Photos by Ken Ketchie
The new slope will be called “Gunther’s Way” in honor of Sugar Mountain Ski Resort President Gunther Jochl. Photos by Ken Ketchie

By Randy Johnson

Sept. 4, 2014. The largest ski area in North Carolina – and one of the biggest in the South – is about to expand. Sugar Mountain touts 115 acres of slopes on its website, but by this ski season, it’ll have close to 125 acres with the opening of a new advanced slope being built right now on the upper west side of the mountain.

The new slope takes a left off of the top of Switchback just as it turns below North Ridge. The wide new slope averages 150 feet across, as it alternates between swooping descents on gradual terraces and then steep, challenging plummets.

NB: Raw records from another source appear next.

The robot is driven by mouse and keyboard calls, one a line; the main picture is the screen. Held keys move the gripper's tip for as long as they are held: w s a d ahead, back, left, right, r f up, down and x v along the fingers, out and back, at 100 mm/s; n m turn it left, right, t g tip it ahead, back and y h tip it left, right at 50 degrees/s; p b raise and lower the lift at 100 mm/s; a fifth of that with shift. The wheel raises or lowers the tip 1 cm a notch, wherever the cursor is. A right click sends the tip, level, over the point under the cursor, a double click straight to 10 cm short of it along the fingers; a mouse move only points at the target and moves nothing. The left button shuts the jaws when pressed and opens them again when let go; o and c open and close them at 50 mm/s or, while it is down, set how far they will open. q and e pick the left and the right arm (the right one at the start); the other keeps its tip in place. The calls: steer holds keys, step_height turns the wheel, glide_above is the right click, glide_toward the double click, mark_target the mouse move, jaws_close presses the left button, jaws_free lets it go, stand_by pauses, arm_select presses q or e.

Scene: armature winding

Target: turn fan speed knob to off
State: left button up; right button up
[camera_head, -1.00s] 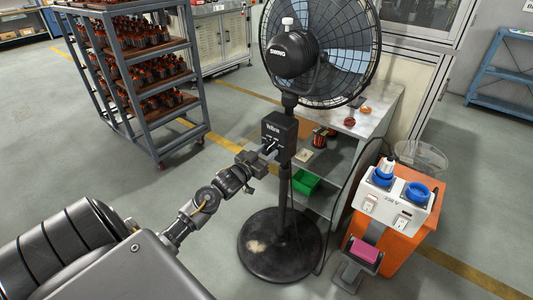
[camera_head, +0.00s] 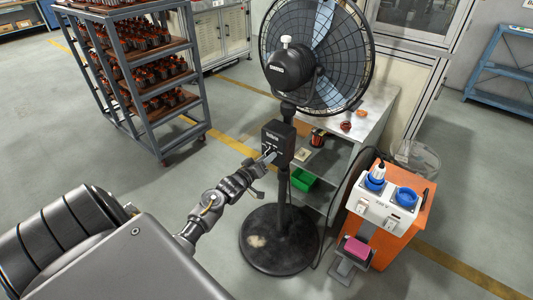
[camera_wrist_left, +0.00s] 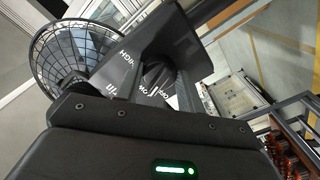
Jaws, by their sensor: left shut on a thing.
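The black pedestal fan (camera_head: 283,210) stands on a round base at the middle of the head view. Its control box (camera_head: 277,137) sits on the pole below the fan head, with white lettering on its face. My left gripper (camera_head: 268,158) reaches the front of this box from the lower left. In the left wrist view, the fingers (camera_wrist_left: 158,90) are shut on the dark fan speed knob (camera_wrist_left: 156,76) on the box face. The fingers and the tilt of the view partly hide the knob, so its exact setting is unclear. My right gripper does not show.
A grey rack (camera_head: 150,75) of copper-wound parts stands at the left. Behind the fan is a grey bench (camera_head: 375,112) with a green bin (camera_head: 303,181). An orange cabinet (camera_head: 411,232) with a white socket box (camera_head: 377,208) stands at the right. Open floor lies at the left.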

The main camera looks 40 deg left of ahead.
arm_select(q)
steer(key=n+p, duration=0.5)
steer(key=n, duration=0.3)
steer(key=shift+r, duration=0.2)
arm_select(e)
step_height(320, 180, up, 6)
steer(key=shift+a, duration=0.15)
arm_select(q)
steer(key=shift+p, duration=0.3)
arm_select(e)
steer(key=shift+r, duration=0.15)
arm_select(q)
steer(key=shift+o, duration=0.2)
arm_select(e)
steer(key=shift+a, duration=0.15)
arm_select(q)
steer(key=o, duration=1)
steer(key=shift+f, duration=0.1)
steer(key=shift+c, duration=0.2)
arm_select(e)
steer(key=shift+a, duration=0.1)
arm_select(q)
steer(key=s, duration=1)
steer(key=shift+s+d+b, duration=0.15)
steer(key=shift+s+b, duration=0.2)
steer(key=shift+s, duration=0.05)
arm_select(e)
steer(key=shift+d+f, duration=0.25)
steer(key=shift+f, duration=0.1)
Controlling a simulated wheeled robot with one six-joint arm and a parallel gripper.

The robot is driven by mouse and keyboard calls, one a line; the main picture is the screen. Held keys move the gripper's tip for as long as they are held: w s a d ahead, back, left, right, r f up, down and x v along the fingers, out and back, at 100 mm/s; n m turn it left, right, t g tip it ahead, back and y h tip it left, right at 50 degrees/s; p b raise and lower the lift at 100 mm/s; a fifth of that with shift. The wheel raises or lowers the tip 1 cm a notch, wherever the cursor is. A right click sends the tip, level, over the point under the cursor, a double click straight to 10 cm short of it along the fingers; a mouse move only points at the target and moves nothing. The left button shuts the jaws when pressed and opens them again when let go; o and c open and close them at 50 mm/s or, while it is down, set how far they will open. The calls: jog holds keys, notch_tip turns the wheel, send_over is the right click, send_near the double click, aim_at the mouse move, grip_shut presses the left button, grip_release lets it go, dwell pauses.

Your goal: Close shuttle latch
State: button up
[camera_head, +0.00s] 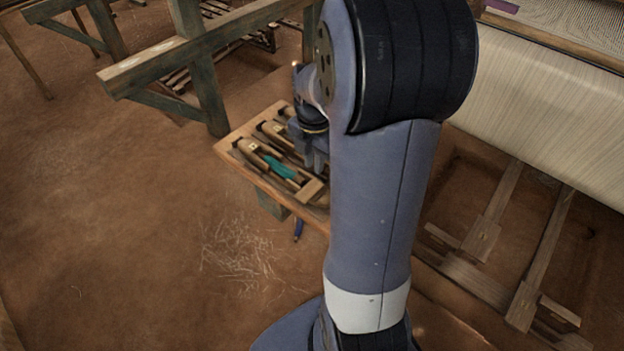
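A wooden shuttle (262,157) with a teal yarn bobbin (281,167) lies on a small wooden bench (225,150) left of my arm. More shuttle-like wooden pieces (274,131) lie behind it on the same bench. I cannot make out the latch at this size. My gripper (316,166) points down just above the right side of the bench, close to the shuttle's right end. My arm hides part of the gripper and the bench's right side. Whether the gripper is open, or touches anything, is not clear.
Wooden loom beams and posts (195,50) stand behind and left of the bench. A cloth-covered roller (540,105) and treadles (492,215) are at the right. A small blue object (298,230) is below the bench's front edge. Thread scraps (238,248) litter the otherwise open earthen floor.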

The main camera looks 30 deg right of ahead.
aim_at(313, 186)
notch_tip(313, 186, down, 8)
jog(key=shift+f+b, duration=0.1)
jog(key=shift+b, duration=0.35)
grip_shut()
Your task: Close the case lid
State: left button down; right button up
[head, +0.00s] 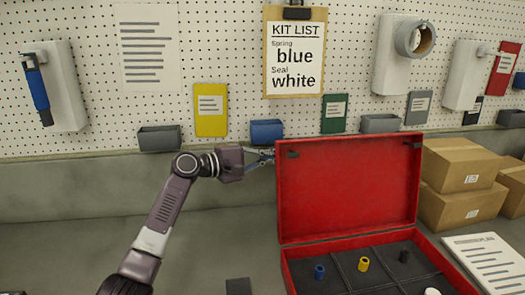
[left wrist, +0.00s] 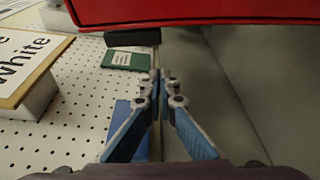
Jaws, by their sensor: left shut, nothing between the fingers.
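The red case stands open on the bench in the head view. Its lid (head: 348,190) is raised upright at the back of the base (head: 290,268). The lid's red edge also crosses the top of the left wrist view (left wrist: 190,12). My left gripper (head: 264,156) is at the lid's upper left edge, its fingertips close to or partly behind it. In the left wrist view its blue fingers (left wrist: 160,78) are shut with nothing between them. I cannot tell whether they touch the lid. My right gripper is not in view.
The base holds a blue (head: 319,272), a yellow (head: 363,264) and a black part (head: 404,256) in its compartments. Cardboard boxes (head: 458,165) and a printed sheet (head: 487,262) lie to the right. A pegboard with bins is behind. The bench left of the case is mostly clear.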

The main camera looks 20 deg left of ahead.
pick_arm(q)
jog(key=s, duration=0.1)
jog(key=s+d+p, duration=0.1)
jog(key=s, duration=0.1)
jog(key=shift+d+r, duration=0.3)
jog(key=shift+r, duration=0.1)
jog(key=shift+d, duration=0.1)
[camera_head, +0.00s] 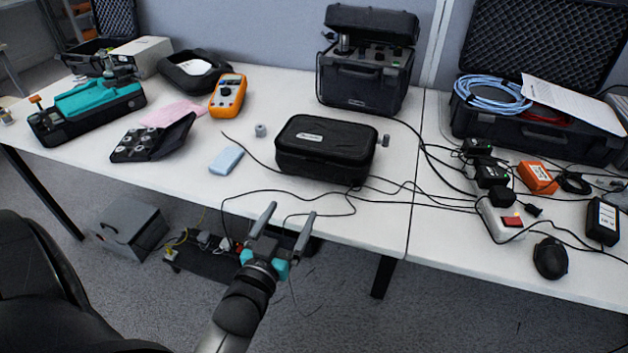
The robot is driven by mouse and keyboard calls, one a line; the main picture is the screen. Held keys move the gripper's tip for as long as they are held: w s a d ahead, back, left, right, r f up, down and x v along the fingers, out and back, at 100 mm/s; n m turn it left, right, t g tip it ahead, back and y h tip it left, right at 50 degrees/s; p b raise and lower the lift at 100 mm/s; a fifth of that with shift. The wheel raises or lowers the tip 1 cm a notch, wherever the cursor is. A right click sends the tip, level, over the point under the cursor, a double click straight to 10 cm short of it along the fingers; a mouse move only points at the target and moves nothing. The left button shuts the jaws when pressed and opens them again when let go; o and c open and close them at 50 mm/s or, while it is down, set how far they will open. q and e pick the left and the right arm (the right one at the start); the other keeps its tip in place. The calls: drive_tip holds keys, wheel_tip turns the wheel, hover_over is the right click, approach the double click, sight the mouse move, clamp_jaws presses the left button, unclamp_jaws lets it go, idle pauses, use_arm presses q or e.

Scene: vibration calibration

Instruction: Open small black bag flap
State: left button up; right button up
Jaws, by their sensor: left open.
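The small black bag (322,157) sits on the white table near its front edge, at the middle of the view. It is a dark box-like case with a pale label on its top, and its flap looks closed. My left gripper (291,214) is in front of the table edge, below and a little left of the bag. Its two fingers are spread, with nothing between them. It is apart from the bag. My right gripper is not in view.
Black cables run across the white table (385,225) around the bag. A blue pad (226,160), a small grey cylinder (260,130) and an orange multimeter (228,95) lie to its left. A large black case (364,85) stands behind. A power strip (498,218) lies right.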

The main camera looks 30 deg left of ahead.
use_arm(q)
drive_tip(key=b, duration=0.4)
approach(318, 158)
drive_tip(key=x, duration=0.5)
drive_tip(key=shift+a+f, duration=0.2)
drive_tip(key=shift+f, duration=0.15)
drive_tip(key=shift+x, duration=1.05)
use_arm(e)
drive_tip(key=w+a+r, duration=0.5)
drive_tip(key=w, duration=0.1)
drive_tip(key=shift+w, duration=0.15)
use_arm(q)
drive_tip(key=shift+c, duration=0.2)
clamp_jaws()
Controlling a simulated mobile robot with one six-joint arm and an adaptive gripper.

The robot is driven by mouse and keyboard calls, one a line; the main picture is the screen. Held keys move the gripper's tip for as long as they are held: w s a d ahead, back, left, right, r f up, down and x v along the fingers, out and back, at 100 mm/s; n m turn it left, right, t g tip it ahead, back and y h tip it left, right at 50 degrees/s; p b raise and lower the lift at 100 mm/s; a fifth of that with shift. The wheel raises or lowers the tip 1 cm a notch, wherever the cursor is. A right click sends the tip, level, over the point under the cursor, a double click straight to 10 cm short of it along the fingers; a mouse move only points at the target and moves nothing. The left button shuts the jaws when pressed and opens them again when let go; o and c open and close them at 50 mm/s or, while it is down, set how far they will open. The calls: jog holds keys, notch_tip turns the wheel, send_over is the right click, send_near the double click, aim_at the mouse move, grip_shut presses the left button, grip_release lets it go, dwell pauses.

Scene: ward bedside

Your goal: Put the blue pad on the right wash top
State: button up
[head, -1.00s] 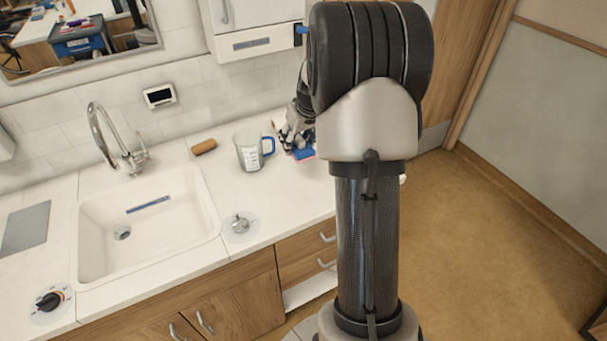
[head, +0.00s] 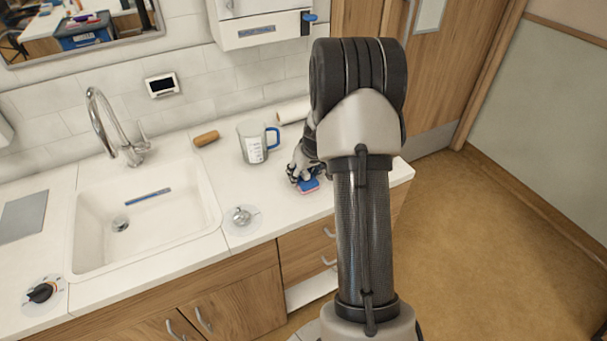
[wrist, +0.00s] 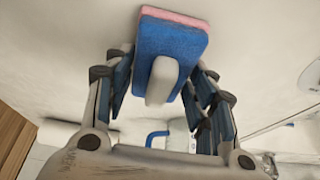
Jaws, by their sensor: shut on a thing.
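The blue pad (head: 309,186) has a pink layer on one face and shows just under my gripper (head: 302,174) in the head view. In the wrist view the blue pad (wrist: 172,45) lies between the fingers of my gripper (wrist: 160,85), with a pale grip block on its blue side. My gripper is shut on it. The right wash top (head: 275,212) is the white counter right of the sink, and the pad is over it, at or close to its surface. I cannot tell whether they touch. My arm hides part of the counter.
A measuring jug (head: 254,143) with a blue handle stands behind and left of the gripper. A white roll (head: 293,112) lies behind it. A round metal knob (head: 241,215) sits left of the pad. The sink (head: 145,220) is further left. Counter in front of the pad is clear.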

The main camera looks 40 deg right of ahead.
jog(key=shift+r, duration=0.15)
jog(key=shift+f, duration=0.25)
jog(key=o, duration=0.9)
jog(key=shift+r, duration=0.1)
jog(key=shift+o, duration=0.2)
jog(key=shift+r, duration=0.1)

A new view is part of the appeal, which includes Grandfather Mountain. The slope bottoms out as it joins the base of the Terrain Park slope above Easy Street, offering access to the handle tow lift for experts wanting to head back up the mountain.

The 2,900-foot slope, more than half a mile, boasts 700-feet of vertical drop. On a recent tour of the slope, Sugar Mountain President Gunther Jochl said, “If you put in a brand new slope and don’t expand snowmaking, you haven’t made much of an improvement.” So the new slope required adding a massive new water pump that can pump 1,000 gallons of water uphill every minute. Ten new automatic SMI tower-mounted snowguns will cover the slope.

Jochl added that the improvement will cost more than $1 million, which includes clearing and grading the new slope; installing hundreds of feet of new snowmaking pipe; rebuilding the resort’s pump house to accommodate the new pump and the ten new snowguns.

Slope Should Be Ready for Ski Season Opener

While the slope area was logged last summer, Banner Elk-based Eggers Construction started working on the new slope on July 7. Construction crews, varying from two to 15 people, have been working from dawn to dusk to see the project through with big machinery, such has backhoes, bulldozers and dump trucks.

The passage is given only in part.